Earlier in the day, I had meandered from carpet shop to carpet shop, letting stories of village women and natural dyes mix like the sugar in my tea. One rug seller, Hassan, told me that over the course of 32 years in his shop in the Grand Bazaar, he had seen the world. “The world comes through here,” he told me. I saw pictures tacked on his wall of various customers, but did not look closely. After asking him questions about the industry, a group of customers came in, and I wandered away to enjoy my tea and admire his collection as he closed a sale.

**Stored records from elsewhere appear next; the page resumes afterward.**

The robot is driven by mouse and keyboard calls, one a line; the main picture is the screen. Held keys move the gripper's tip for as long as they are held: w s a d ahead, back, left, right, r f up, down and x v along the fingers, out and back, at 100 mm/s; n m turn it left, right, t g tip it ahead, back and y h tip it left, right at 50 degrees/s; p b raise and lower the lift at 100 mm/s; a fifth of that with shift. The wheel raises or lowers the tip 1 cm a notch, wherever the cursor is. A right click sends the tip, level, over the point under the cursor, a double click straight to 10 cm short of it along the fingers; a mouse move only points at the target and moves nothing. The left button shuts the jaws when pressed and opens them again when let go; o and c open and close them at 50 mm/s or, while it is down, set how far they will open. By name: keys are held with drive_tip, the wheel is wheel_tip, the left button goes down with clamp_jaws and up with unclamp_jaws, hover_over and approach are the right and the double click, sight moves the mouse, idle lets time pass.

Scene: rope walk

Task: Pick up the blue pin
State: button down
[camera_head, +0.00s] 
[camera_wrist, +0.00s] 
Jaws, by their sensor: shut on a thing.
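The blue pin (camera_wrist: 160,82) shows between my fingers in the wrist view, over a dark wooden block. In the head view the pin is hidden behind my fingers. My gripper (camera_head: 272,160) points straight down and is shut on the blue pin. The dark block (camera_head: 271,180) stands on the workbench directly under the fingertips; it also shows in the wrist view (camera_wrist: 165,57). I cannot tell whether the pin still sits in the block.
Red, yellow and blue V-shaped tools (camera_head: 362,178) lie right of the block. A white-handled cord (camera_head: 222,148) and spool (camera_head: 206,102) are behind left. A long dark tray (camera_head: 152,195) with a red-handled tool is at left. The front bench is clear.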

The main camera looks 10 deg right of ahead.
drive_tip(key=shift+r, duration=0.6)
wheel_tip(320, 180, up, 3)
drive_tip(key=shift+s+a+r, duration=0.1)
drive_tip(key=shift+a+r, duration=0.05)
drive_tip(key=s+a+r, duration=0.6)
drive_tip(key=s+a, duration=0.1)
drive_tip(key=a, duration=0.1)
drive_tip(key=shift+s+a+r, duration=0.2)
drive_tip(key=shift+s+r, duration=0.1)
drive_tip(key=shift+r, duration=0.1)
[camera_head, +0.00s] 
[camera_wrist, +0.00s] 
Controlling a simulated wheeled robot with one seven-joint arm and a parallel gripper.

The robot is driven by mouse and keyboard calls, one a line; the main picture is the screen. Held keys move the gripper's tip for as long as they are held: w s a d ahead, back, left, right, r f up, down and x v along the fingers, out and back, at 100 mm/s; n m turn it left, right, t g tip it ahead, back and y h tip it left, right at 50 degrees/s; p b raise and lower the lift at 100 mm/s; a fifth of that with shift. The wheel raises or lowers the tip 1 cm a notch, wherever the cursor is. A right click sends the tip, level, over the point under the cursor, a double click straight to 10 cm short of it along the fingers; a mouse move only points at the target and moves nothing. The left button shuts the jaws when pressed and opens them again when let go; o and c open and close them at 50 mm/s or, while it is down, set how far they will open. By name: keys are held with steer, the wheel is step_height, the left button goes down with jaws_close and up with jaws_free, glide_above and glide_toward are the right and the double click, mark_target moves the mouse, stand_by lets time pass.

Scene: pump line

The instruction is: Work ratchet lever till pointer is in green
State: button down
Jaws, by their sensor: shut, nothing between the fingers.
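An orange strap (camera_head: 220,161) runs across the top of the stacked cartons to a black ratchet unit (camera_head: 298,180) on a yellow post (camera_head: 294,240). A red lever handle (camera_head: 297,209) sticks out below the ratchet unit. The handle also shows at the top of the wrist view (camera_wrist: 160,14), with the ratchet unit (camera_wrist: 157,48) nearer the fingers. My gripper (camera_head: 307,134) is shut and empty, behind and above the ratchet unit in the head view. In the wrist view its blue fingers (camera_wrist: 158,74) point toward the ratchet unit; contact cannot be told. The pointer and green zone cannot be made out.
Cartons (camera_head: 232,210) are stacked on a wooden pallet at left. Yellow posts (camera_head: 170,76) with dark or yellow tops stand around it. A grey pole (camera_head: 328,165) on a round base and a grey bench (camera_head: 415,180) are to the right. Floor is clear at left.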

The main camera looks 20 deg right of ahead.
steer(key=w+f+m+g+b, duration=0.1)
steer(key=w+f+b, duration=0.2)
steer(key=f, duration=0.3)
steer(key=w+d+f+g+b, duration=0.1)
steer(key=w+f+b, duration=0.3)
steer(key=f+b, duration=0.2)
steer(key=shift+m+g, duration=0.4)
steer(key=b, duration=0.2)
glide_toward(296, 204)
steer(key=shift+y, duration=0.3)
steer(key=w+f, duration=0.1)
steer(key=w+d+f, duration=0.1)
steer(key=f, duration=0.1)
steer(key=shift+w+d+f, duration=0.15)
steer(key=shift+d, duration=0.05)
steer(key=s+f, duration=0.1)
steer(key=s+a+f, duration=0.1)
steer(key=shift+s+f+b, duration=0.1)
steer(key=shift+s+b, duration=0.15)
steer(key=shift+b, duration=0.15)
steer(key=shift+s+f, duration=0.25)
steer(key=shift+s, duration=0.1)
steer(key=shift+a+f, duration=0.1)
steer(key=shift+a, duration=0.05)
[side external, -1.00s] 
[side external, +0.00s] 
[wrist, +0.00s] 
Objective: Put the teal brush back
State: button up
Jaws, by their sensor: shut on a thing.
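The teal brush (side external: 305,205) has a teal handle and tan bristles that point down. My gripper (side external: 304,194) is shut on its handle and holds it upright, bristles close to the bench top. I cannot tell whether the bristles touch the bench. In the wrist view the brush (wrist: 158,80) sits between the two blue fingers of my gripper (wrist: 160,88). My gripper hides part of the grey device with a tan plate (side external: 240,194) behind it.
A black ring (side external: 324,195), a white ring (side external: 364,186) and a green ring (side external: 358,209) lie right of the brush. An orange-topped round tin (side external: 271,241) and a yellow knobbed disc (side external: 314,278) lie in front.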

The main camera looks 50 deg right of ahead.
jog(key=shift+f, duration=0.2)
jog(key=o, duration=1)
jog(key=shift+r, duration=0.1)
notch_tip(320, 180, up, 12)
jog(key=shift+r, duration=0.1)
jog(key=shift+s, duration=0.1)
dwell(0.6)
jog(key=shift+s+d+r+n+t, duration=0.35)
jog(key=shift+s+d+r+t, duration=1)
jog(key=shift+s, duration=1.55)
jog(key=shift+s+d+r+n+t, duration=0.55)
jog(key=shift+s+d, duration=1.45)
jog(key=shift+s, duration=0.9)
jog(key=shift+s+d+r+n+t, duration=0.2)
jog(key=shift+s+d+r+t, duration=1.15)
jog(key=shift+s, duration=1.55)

A few minutes later, he called me back over, flapping his hand frantically. Confused, I walked back towards him, and he introduced me to a woman whose name I couldn’t hear through the melody of thick accents. The woman told me she had been in the area for the UN conference held in Istanbul a few days before. She worked with UN Women, the new streamlined UN body. I had written a Globalist article about the making of such a body, and attended a conference about women’s rights at the UN headquarters in New York. We were talking about the conference and the progress of the new body when the person next to me told me she was the Executive Director of the program, as well as the first Under-Secretary-General at the UN. The rug seller nodded emphatically, and I knew I looked bewildered. Then, another woman whispered, “She’s Michelle Bachelet, former president of Chile.” I nodded and smiled, saying something about what an honor it was to meet her before she filed out with her team, a carpet rolled up under one man’s arm.

“See!” Hassan said, “I see the world!” Then he pointed to the pictures, where he stood posing awkwardly with Kofi Annan, among others. I laughed and sipped my tea uncomfortably, still mortified I hadn’t recognized her. My embarrassment wore off, though, especially when met by Diego’s seething jealousy.